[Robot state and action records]

---

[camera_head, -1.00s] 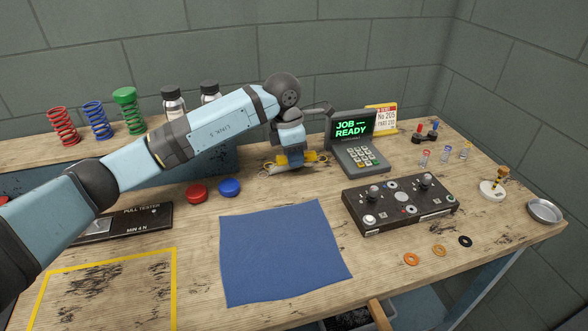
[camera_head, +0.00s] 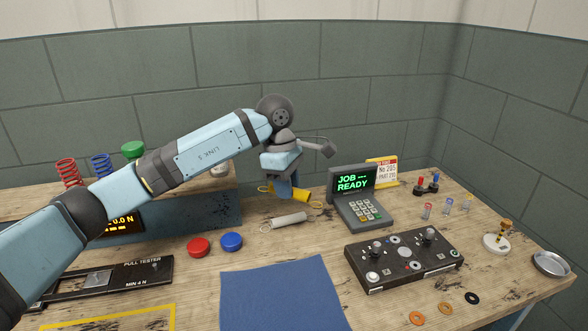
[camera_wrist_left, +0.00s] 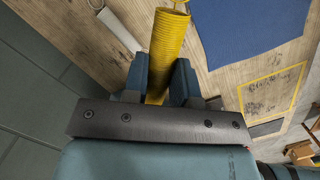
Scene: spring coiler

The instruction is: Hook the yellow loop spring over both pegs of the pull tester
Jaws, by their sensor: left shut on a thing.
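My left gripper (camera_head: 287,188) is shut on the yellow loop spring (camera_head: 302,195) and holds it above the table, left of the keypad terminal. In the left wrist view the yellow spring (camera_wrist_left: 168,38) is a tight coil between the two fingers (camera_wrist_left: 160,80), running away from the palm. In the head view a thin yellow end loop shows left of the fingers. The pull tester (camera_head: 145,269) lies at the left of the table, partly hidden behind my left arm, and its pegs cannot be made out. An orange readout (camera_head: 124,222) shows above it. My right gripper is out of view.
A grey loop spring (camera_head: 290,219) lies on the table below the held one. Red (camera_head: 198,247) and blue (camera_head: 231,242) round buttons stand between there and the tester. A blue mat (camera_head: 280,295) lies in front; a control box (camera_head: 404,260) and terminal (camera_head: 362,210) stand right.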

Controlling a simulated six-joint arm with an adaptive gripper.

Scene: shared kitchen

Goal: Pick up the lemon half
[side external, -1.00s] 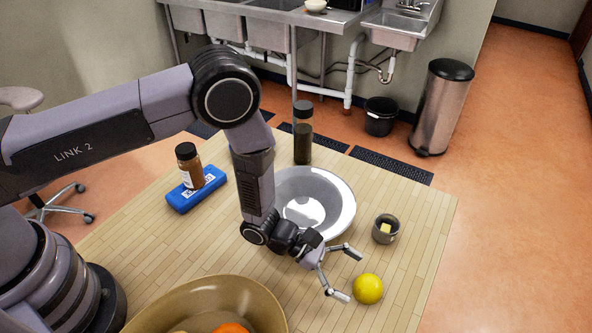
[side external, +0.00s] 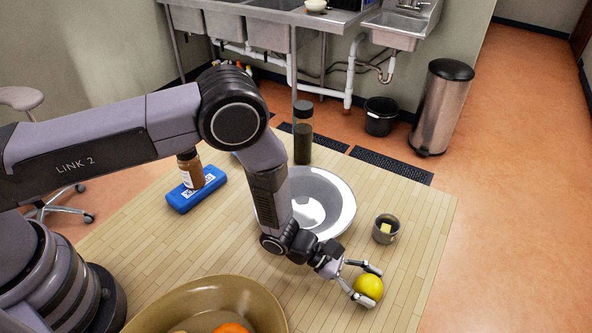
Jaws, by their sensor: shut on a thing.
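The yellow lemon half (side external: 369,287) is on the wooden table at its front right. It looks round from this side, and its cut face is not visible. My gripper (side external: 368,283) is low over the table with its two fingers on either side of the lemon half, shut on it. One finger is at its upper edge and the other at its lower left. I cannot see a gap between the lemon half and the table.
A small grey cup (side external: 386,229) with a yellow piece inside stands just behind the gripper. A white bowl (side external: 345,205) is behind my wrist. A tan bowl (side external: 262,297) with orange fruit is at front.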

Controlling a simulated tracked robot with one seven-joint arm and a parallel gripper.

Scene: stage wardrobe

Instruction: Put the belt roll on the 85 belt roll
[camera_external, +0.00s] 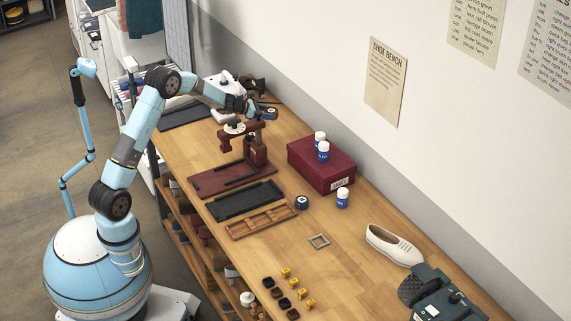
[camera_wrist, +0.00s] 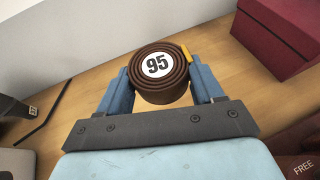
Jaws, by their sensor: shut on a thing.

---

**Directions**: Pull every line containing the word "simulated" out of the material.

**Task result**:
Controlling a simulated six-joint arm with an adaptive gripper.
Controlling a simulated tracked robot with one seven-joint arm and a parallel gripper.

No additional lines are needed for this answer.